§ **Exercise aim**
Show all lines from the data that include the word "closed".

* * *

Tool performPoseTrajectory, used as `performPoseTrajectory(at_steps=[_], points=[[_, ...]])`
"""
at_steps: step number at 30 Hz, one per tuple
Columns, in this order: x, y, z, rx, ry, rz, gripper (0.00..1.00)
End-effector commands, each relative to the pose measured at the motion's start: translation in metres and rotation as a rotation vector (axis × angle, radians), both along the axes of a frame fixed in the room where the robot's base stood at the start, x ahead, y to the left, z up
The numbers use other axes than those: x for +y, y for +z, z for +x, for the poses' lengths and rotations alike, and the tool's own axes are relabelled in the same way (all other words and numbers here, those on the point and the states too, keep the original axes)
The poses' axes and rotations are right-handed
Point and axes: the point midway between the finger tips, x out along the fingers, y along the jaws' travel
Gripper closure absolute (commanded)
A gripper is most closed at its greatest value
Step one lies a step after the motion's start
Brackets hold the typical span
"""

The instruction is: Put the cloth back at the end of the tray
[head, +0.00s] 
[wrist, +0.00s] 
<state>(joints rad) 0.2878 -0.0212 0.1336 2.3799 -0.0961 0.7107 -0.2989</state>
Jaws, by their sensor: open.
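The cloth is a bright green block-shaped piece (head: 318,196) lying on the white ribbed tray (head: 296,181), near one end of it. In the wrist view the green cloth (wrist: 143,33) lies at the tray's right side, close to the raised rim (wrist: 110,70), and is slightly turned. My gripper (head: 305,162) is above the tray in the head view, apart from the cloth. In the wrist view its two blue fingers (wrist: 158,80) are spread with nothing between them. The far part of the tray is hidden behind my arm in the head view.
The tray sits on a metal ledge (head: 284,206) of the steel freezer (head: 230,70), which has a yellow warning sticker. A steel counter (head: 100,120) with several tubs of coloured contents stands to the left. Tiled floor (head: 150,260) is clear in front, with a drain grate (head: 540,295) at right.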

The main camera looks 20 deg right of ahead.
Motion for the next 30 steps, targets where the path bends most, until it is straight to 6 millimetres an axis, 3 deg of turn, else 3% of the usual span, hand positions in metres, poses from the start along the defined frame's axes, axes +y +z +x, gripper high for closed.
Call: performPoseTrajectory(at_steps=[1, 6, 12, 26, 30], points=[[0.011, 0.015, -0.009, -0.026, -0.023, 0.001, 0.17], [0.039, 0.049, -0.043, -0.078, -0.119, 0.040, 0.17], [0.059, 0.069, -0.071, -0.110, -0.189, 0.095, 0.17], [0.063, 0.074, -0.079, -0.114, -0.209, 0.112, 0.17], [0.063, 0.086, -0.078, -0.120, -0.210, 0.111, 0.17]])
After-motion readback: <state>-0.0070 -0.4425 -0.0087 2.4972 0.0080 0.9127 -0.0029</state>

* * *

§ **Full output**
A gripper is most closed at its greatest value
Motion for the next 30 steps, targets where the path bends most, until it is straight to 6 millimetres an axis, 3 deg of turn, else 3% of the usual span, hand positions in metres, poses from the start along the defined frame's axes, axes +y +z +x, gripper high for closed.

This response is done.